EXERCISE: Lines before the one containing "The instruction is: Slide" are left out; copy that line and every later line through the end of the data exactly.

PROVIDED DATA:
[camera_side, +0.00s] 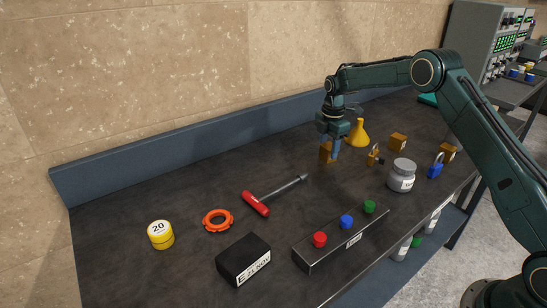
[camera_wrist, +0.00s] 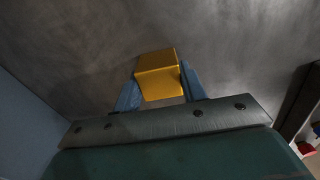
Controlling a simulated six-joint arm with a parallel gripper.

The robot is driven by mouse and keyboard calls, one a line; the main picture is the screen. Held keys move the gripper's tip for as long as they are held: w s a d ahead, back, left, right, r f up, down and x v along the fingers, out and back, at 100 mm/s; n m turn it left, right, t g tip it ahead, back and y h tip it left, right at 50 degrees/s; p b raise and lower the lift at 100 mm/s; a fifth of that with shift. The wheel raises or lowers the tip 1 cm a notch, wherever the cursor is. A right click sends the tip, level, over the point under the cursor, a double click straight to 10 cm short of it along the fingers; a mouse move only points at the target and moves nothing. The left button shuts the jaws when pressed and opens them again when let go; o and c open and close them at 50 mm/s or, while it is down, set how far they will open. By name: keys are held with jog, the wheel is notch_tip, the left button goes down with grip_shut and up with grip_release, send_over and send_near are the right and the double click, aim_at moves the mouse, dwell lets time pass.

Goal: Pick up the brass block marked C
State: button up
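My gripper (camera_side: 331,151) is at the back middle of the bench, pointing down. Its two blue fingers (camera_wrist: 160,88) stand against both sides of a brass block (camera_wrist: 157,75), with no clear gap in the wrist view. The same block (camera_side: 325,153) shows in the side view at the fingertips, partly covered by a finger. I cannot tell whether it touches the bench. No letter is readable on it. Two other brass blocks stand farther right, one behind the jar (camera_side: 398,142) and one near the blue padlock (camera_side: 448,152); their marks are not readable either.
A yellow funnel (camera_side: 358,134) stands just right of my gripper, with a brass padlock (camera_side: 374,158) nearby. A grey jar (camera_side: 401,177) and blue padlock (camera_side: 435,170) are farther right. A red-handled tool (camera_side: 257,204) and a button box (camera_side: 330,245) lie nearer.

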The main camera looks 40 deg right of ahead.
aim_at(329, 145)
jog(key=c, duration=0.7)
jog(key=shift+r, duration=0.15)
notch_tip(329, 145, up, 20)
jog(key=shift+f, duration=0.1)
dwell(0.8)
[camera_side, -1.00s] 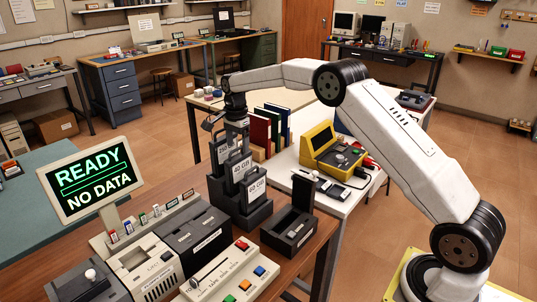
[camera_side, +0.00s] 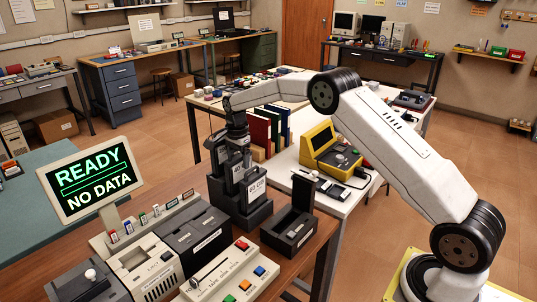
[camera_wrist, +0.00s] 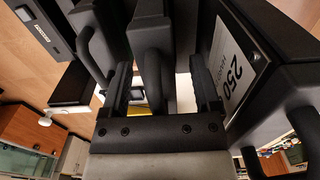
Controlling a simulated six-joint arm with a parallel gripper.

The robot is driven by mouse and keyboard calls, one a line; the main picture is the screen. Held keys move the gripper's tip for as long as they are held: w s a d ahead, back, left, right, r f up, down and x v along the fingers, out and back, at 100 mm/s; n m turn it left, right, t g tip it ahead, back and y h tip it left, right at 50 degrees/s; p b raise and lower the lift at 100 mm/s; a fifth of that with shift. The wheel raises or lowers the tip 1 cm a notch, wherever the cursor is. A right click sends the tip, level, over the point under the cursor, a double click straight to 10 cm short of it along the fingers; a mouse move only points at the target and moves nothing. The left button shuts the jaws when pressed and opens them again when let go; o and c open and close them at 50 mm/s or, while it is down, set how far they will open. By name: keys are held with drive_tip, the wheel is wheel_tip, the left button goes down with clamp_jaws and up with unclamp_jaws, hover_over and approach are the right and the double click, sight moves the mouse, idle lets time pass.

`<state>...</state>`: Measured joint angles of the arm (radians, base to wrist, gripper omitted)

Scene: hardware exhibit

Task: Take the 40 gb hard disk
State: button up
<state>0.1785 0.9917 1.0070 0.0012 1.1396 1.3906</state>
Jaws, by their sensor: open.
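Several black hard disks with handles and white labels stand upright in a stepped black rack (camera_side: 240,217) in the side view. The middle disk's label (camera_side: 238,171) seems to read 40 GB; the front disk's label (camera_side: 256,188) is too small to read surely. My gripper (camera_side: 236,140) points down over the middle disk. In the wrist view my gripper (camera_wrist: 162,88) is open, with a black handle (camera_wrist: 152,70) between its fingers, not clamped. A disk labelled 250 (camera_wrist: 232,65) stands close at the right there, and another handle (camera_wrist: 90,50) is at the left.
An empty-looking black dock (camera_side: 289,231) stands right of the rack. A screen (camera_side: 92,180) reading READY, NO DATA, and consoles fill the left front. Books (camera_side: 262,133) and a yellow device (camera_side: 331,147) stand behind on the white table.

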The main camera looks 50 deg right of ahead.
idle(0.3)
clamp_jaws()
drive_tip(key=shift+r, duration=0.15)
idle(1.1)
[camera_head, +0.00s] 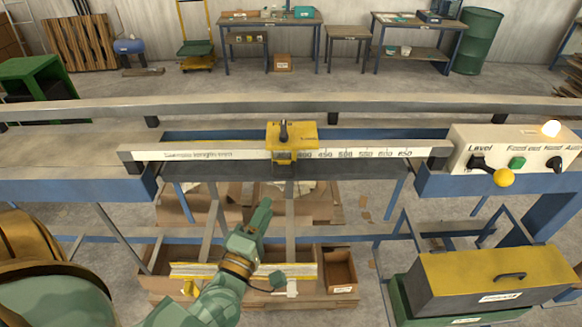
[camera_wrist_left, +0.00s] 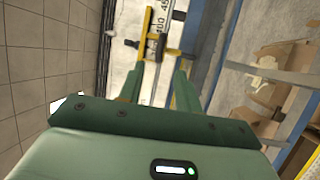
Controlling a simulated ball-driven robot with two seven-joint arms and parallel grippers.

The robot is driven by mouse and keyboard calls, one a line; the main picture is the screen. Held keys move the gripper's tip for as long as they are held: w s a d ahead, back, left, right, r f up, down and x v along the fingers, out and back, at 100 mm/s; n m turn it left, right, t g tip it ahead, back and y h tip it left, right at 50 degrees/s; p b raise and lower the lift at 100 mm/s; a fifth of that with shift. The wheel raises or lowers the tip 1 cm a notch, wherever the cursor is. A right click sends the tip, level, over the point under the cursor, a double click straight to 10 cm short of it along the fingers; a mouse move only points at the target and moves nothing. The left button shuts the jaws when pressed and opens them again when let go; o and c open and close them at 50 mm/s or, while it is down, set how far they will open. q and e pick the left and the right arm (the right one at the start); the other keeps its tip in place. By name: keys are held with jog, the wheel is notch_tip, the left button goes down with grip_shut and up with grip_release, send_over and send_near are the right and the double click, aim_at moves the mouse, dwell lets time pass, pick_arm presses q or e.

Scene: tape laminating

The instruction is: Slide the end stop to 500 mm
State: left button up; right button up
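The yellow end stop (camera_head: 305,134) with a black knob (camera_head: 283,130) sits on the white ruler rail (camera_head: 205,152), just left of the 400 mark. The 500 mark (camera_head: 345,154) shows further right on the scale. My left gripper (camera_head: 265,206) is below and slightly left of the end stop, apart from it. In the left wrist view its green fingers (camera_wrist_left: 158,90) are spread with nothing between them, and the end stop (camera_wrist_left: 149,35) lies beyond the fingertips. My right gripper is in neither view.
The control box (camera_head: 515,145) with a yellow-knobbed lever stands at the rail's right end. A yellow-topped box (camera_head: 490,275) is at the lower right. Open cardboard boxes (camera_head: 338,268) lie under the bench. The rail right of the end stop is clear.

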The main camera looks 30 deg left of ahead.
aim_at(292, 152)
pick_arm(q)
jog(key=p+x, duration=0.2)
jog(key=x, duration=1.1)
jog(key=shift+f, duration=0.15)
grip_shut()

TASK ANSWER:
The instruction is: Slide the end stop to 500 mm
State: left button up; right button up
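The yellow end stop (camera_head: 305,134) with a black knob (camera_head: 283,130) sits on the white ruler rail (camera_head: 205,152), just left of the 400 mark. The 500 mark (camera_head: 345,154) shows further right on the scale. My left gripper (camera_head: 265,206) is below and slightly left of the end stop, apart from it. In the left wrist view its green fingers (camera_wrist_left: 158,90) are spread with nothing between them, and the end stop (camera_wrist_left: 149,35) lies beyond the fingertips. My right gripper is in neither view.
The control box (camera_head: 515,145) with a yellow-knobbed lever stands at the rail's right end. A yellow-topped box (camera_head: 490,275) is at the lower right. Open cardboard boxes (camera_head: 338,268) lie under the bench. The rail right of the end stop is clear.

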The main camera looks 30 deg left of ahead.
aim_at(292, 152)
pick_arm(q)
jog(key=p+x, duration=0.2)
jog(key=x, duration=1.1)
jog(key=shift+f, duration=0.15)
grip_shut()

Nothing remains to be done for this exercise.